BREAKING FREE. Suzanne Heywood sailed around the world as a child with her family. Despite limited access to formal education, she won a place at Oxford University, became a civil servant, and is now a successful business leader and a bestselling author. Her recent book ‘Wavewalker’ has been described as ‘A jaw-dropping and thrilling real-life adventure on the high seas for a girl who just craved normality and finally found her way back to it.’
Youcan listen to the podcast of this interview here.
Suzanne Heywood, your book ‘Wavewalker’ is the story of your sailing adventure with your parents and brother on a boat called Wavewalker that started in 1976 with the intention of recreating Captain James Cook’s final voyage over three years. What was your aim in writing the book?

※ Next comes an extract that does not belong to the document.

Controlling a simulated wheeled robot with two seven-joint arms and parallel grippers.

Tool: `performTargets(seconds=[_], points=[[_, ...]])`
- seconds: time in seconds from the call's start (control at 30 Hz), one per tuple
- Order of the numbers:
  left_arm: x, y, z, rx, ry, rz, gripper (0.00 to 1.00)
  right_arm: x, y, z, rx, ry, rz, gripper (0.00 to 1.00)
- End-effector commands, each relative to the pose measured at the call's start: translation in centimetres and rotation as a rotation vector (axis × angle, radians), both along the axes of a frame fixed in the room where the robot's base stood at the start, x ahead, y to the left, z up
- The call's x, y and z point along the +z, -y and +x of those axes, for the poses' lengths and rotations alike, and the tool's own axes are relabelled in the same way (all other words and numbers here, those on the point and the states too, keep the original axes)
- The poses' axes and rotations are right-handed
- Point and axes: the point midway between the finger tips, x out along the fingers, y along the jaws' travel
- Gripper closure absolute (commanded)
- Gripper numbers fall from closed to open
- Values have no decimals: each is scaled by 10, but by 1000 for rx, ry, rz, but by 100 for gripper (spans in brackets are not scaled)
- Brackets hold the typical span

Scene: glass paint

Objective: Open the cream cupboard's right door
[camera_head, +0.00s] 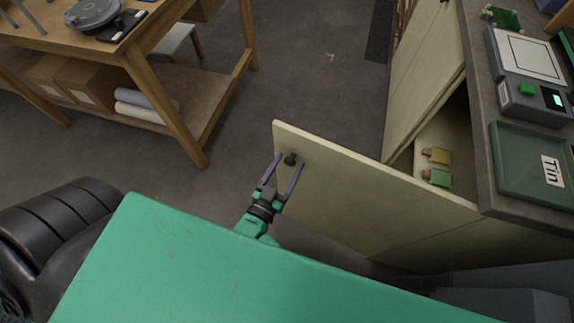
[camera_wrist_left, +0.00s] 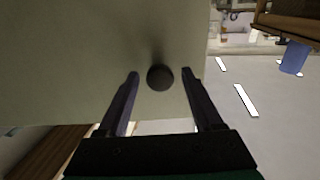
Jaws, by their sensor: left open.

I always knew that I wanted to write this story because it is an amazing adventure. The question was when I would write it, because I knew that my parents would object to me sharing my experience. It is very difficult to grow up on a boat. You can’t go to school. You can’t have friendships. Sometimes it was very dangerous. Although there were wonderful parts of the voyage, it’s an extraordinarily challenging way to grow up.
Were your parents aware of the dangers that you would face on this voyage?
My parents were asked about this when they were interviewed by newspaper reporters who came to see us in various ports. My father knew he’d chosen a dangerous route by following Cook, because this meant we were sailing the wrong way around the world, from west to east across the southern Atlantic and Indian Oceans, two of the most dangerous in the world. However, he didn’t seem to put much weight on the risk, or the lack of schooling and friendships for me and my brother.
“The mindset of a sailor is very different to the mindset of people who live on land.”
Suzanne Heywood, your father’s decisions led to you being seriously injured and in need of operations which had to be carried out on a remote island?
I grew up inside somebody else’s dream. My father’s wanted to be a hero and my mother was happy to go with him. They were very close, and as children we didn’t get a choice on whether to go with them. It was a perilous voyage. We were shipwrecked in the middle of the Indian Ocean. As a little girl of seven years old, I was flung against the ceiling of the cabin when we were hit by an enormous wave, fracturing my skull and breaking my nose. When we eventually found a tiny atoll called Île Amsterdam, a French doctor performed multiple operations on my head without anesthetic. After that I feared the ocean and storms, and as time went on, I increasingly realised that I was imprisoned on the boat.
How did this shape you to become the business leader you are today?
People who have managed to escape traumatic childhoods are often very resilient. For me this means that when I face challenges, I am able to put them into perspective. I can literally say to myself, “This is not as bad as being a little girl on a boat in the middle of the Indian Ocean with no control over my life.” This enables me to stay calm, and that’s been a huge asset in my career.
Why did you have a bad relationship with your mother?
When I started to grow up, at around age 11 or 12, my mother started to behave very poorly towards me. She would call me names, refused to speak to me for days or sometimes weeks on end, and mock me in front of other people on the boat. I’m not unique in having a difficult parent, but what made it worse was that I was trapped on a boat with her, unable to ask a teacher for advice or to talk to a friend. To make things even worse, my mother started trying to disrupt my studying, which I knew was my only way to escape from the boat.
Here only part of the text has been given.